Brian interprets this as a sign that Ireland is in the midst of a transition. "We've become increasingly secular but a lot of people want to hang on to religious ceremonies for traditional reasons," he says.

"I've conducted two funerals this year in Catholic churches in Dublin with permission from the local parish priest, which is extraordinary. The deceased might have not have been a believer but their family is still very much in the parish and all their friends and neighbours would have expectations of a church funeral. Or someone will want a Mass and a humanist funeral."

After he retired as a marriage registrar, Donegal-based Brian Barr created a company called Irish Ceremonies to cater for growing demand for secular ceremonies. He has officiated at civil ceremonies at locations as diverse as a Buncrana beach to the Grianan of Aileach, a Celtic ringfort. There are obstacles, however.

"The Irish Catholic mammy typically wants their daughter or son to get married in a chapel -- they wouldn't mind if they married a Protestant as long as it was in a chapel," Brian says.

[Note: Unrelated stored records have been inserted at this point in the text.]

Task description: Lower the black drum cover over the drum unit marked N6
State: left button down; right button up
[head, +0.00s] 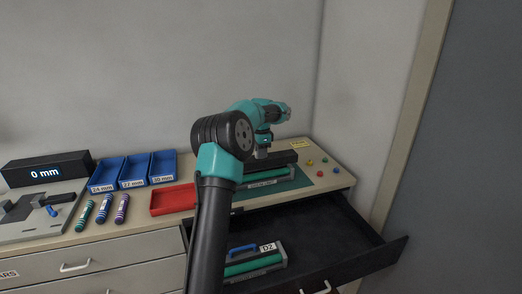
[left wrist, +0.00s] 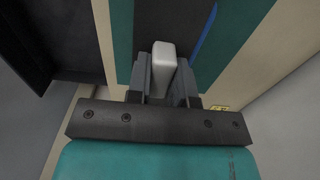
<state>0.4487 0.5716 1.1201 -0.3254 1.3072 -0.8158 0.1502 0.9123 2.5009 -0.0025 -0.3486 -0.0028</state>
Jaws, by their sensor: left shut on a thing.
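The black drum cover (head: 285,158) is at the back right of the counter, directly above a drum unit with a green roller (head: 268,178) on a green mat (head: 298,181). The label on that unit is too small to read. I cannot tell whether cover and unit touch. My left gripper (head: 262,153) points down at the cover. In the left wrist view my gripper (left wrist: 163,75) is shut on a pale grey grip (left wrist: 163,62), with the dark cover top (left wrist: 175,18) beyond it. My right gripper is not in view.
An open drawer (head: 330,232) below holds another drum unit labelled D2 (head: 255,262) with a blue handle. A red tray (head: 172,199), blue bins (head: 134,170), several marker-like tubes (head: 104,208) and a 0 mm display (head: 46,172) stand left. Small coloured knobs (head: 321,173) sit right.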

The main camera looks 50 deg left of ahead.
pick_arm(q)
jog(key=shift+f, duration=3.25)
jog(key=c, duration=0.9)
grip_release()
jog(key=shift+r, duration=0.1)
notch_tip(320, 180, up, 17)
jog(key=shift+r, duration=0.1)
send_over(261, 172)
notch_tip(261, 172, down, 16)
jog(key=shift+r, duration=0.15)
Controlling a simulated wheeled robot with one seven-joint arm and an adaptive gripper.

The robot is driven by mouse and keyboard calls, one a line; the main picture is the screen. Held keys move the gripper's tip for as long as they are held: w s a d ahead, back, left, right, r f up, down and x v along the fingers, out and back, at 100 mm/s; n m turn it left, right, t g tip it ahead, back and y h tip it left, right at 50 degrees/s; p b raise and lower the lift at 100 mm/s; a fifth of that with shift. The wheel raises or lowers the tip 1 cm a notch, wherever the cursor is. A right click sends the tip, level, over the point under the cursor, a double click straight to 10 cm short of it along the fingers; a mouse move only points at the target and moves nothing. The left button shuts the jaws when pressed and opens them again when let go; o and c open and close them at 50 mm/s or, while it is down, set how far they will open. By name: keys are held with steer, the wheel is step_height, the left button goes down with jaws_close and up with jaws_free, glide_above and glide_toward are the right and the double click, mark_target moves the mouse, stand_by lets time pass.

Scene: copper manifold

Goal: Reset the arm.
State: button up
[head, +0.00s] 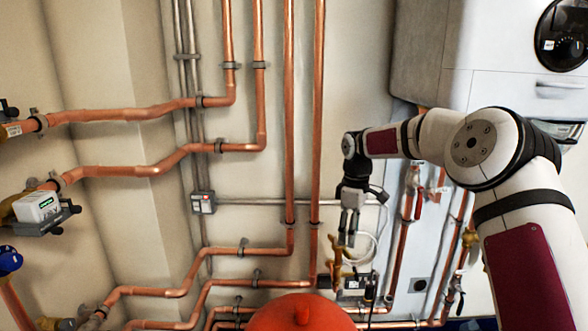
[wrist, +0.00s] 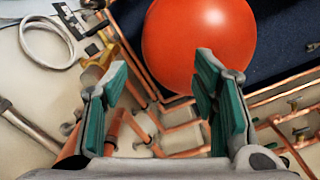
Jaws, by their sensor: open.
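My gripper (head: 349,226) hangs fingers down at the end of my arm, in front of the wall and just above a brass valve fitting (head: 337,262) in the head view. In the wrist view my gripper (wrist: 158,110) has its two green-padded fingers spread wide with nothing between them. The brass fitting (wrist: 97,65) shows there beside the left finger; I cannot tell whether they touch. My arm reaches in from the right side of the head view.
Copper pipes (head: 289,120) run along the wall. A red-orange rounded vessel (head: 294,315) stands below, also beyond the fingers in the wrist view (wrist: 200,40). A white boiler unit (head: 500,45) hangs upper right. A white cable (head: 368,246) loops near my gripper. Bare wall (head: 355,95) lies above the forearm.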

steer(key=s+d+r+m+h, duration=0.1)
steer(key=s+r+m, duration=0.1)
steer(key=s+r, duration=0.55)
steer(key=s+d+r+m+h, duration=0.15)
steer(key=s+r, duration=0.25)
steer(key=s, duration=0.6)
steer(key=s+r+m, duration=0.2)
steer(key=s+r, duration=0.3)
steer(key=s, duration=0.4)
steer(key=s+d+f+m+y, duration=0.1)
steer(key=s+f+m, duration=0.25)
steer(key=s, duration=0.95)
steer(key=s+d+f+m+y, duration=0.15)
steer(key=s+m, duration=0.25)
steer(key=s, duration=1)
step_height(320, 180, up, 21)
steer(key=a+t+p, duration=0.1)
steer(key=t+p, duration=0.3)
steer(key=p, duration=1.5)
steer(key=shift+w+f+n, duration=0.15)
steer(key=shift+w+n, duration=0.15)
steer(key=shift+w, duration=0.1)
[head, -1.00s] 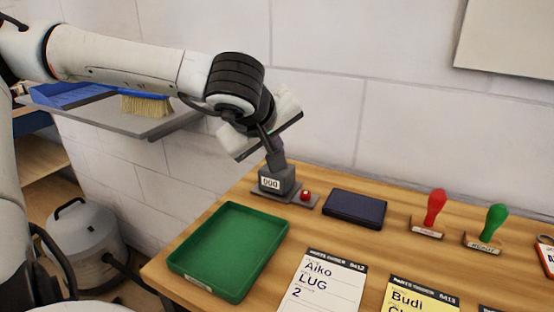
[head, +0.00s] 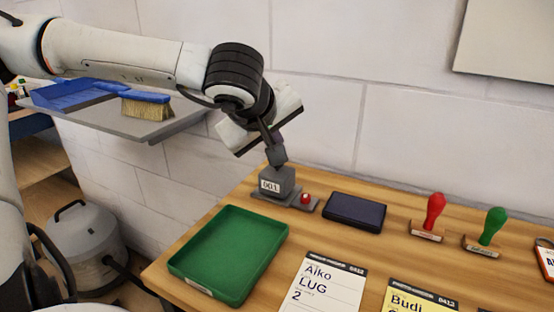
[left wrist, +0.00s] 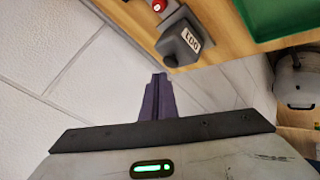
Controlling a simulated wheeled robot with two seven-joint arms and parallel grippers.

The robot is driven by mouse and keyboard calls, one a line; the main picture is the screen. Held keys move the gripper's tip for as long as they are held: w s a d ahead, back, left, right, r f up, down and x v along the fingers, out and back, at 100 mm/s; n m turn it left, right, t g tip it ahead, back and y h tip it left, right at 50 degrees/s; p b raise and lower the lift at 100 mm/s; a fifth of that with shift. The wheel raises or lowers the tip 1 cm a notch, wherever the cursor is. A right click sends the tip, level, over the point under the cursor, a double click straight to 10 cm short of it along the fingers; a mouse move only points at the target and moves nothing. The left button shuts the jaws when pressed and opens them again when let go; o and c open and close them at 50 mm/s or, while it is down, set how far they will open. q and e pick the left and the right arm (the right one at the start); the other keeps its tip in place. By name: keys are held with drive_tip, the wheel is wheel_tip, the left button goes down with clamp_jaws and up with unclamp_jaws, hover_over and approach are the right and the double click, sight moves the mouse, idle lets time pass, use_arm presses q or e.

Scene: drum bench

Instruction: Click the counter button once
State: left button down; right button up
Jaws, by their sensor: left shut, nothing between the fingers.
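The counter (head: 277,182) is a small grey box on a dark base plate near the back edge of the bench. Its white display reads 001. A red button (head: 305,198) sits on the plate to the right of the box. My left gripper (head: 277,155) is shut and empty, pointing down just above the top of the box. In the left wrist view, the closed fingers (left wrist: 157,95) end close to the counter box (left wrist: 180,44), with a slight gap. My right gripper is not in view.
A green tray (head: 184,266) lies in front of the counter. A dark ink pad (head: 355,211) lies to its right, then a red-handled stamp (head: 433,212) and a green-handled stamp (head: 491,228). Cards (head: 322,287) lie at the front. The wall is close behind.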

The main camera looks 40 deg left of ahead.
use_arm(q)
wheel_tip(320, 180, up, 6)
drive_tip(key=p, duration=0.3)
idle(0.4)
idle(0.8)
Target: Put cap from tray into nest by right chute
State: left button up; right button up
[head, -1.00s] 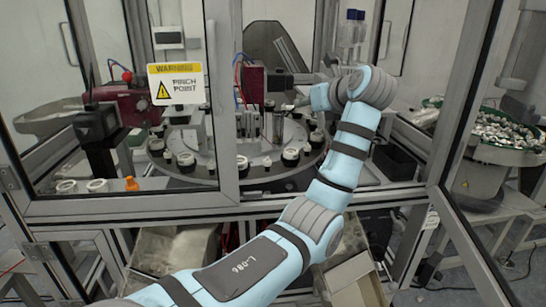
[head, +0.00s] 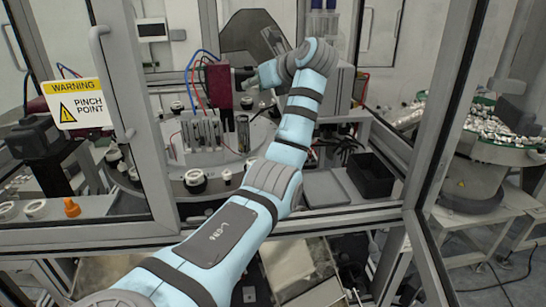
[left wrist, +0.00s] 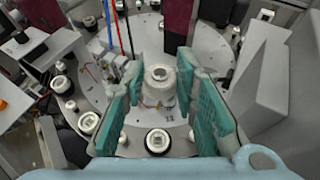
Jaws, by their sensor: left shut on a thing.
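My left gripper (head: 247,92) is over the round dial, beside the dark red block, at the end of my blue arm. In the left wrist view its teal-padded fingers (left wrist: 162,98) stand either side of a pale round cap (left wrist: 160,75), and they are shut on it. In the head view the cap is too small to make out. White ring-shaped parts (head: 36,208) lie on a ledge at the left. Black round nests (head: 195,181) with white tops sit around the dial; one (left wrist: 157,141) is just below the fingers in the left wrist view. My right gripper is not in view.
A dark red block (head: 217,88) with hoses stands close left of the gripper. A black bin (head: 371,176) and the door frame (head: 440,110) lie to the right. A framed door with a warning sign (head: 78,103) is at left.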

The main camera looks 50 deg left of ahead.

"I try to involve the parents from the very start by asking for their blessing. When there are family difficulties, I try to work through them, even if it means going to their house and talking them round."

Anthony Byrne from Dublin says his mother "raised an eyebrow" when he and his wife Deborah opted for a small civil ceremony instead of a church wedding four years ago and then decided not to baptise their daughter Lily, now almost three.

"When I was an altar boy, the conversations in the vestry were always about the collection takings and it opened my eyes to how the church was an organisation," Anthony says.

"I employ and like people with faith, as they tend to have a strong moral compass. But when it came to our wedding, the idea of a pre-marriage course and taking advice from a priest on how to conduct family life seemed ridiculous to us.

"My own mother was saying my daughter is probably the first in our family not to get christened, so it was a big deal. But a baptism involves the absolution of original sin and we didn't feel Lily needed to be absolved of any sin. We decided to go with our own values on that. We have no regrets."